4. Section 5B: The RBI has replaced clause (d) of section 5A with Section 5B to introduce a Risk-Based Approach (RBA) to be followed by the REs to implement a CDD program which shall take into regard the ML/TF risks identified and the size of business, for mitigation and management of the identified risk and should have Board approved policies, controls, and procedures in this regard.
1. Section 10: The RBI under clause (b) has added a provision for the REs to file a Suspicious Transaction Report (STR) if required in case of inability to comply with CDD requirements from the customer.
2. Section 24: the RBI has introduced monitoring of accounts through the addition of clause (h) to the section and has directed to identify customers as per section 16 or 18 in case of suspicion of ML/TF activities.
3. Section 38: the RBI has amended the section to direct REs to adopt a risk-based approach for periodic updation of KYC which shall ensure that the information collected under CDD is updated and relevant specifically in case of high-risks.
4. Section 41: The RBI has laid guidelines for REs for the CDD of Politically Exposed Persons (PEPs) by amending section 41 to determine the status of beneficial owners, their source of wealth, and other such requirements from senior management. Further, the instructions laid under the section shall also apply to the family members or close associates of PEPs.
5. Section 54: The RBI has amended section 54 in line with the FATF recommendations and the section now requires REs to apply enhanced due diligence which is proportionate and effective to the risks, to business relations and transactions involving natural and legal persons from jurisdictions for which such risks are called for by the FATF.
6. Section 59: The RBI has amended section 59 to mandate the Banks to use diligence procedures and careful observation to spot accounts used as money mule accounts. Once they have identified such accounts, they must take the necessary steps, which may include reporting suspicious activities to FIU-IND.
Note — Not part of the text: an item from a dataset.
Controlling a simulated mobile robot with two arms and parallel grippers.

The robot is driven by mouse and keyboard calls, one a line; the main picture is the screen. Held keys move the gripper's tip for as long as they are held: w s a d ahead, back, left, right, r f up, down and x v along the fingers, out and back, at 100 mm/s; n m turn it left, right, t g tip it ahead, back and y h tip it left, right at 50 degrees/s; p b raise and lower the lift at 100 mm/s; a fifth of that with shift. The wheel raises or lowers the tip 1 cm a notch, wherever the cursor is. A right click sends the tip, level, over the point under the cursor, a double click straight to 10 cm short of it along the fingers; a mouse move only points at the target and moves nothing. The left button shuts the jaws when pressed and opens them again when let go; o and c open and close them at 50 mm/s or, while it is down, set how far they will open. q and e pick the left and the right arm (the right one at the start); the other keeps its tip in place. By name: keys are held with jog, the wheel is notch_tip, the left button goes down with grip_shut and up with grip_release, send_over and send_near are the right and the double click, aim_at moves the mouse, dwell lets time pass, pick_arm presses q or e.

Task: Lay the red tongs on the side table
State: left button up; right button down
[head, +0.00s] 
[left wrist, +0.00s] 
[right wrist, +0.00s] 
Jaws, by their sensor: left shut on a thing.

KYC is necessary for opening and maintaining current accounts of individuals, proprietorships, partnership firms, corporates, trusts, Associations, societies, clubs, etc. When the bank accounts of individuals are opened, banks mainly look into the identity and address proof of the applicant such as official valid documents (OVDs) like Aadhar card, Voter ID, PAN card, Driving License, Passport, NREGA Job card, etc. If some other person is operating on behalf of the account holder as a mandate holder or power of attorney, the OVDs of such persons are also verified by the banks. In the cases of legal persons/entities (other than non-natural persons), banks open the accounts only after verifying the legal status of the entity, identities of promoters/directors/controllers, and authorized signatories of the account. If the officially valid document submitted for opening a bank account has both, the identity and address of the person, there is no need for submitting any other documentary proof separately for the purpose. In all cases of account opening, photographs of the persons opening and operating the account shall be submitted to the bank. Accounts opened by other banks, Local Authorities, and Government Departments (excluding public sector undertakings or quasi-government bodies) are exempted from the requirement of photographs.
As per RBI guidelines, in addition to seeking NOC from the existing bankers of the prospective current account customer, banks should seek information from CRILC and verify the data received from the CRILC, whether the prospective customer is enjoying credit facilities from another bank. Also, banks have to seek a ‘No Objection Certificate’ from the drawee bank where the initial deposit to the current account is made by way of a cheque.
Banks prescribe threshold limits for a particular category/categories of accounts based on risk perception as low risk, medium risk, high risk, exceptionally high risk, etc., and fix the risk level threshold limit to each account to monitor transactions of cash and transactions of suspicious nature in the account and report it to the appropriate authority as per KYC norms/AML standard.
The KYC documents obtained by banks for various categories of accounts are as follows.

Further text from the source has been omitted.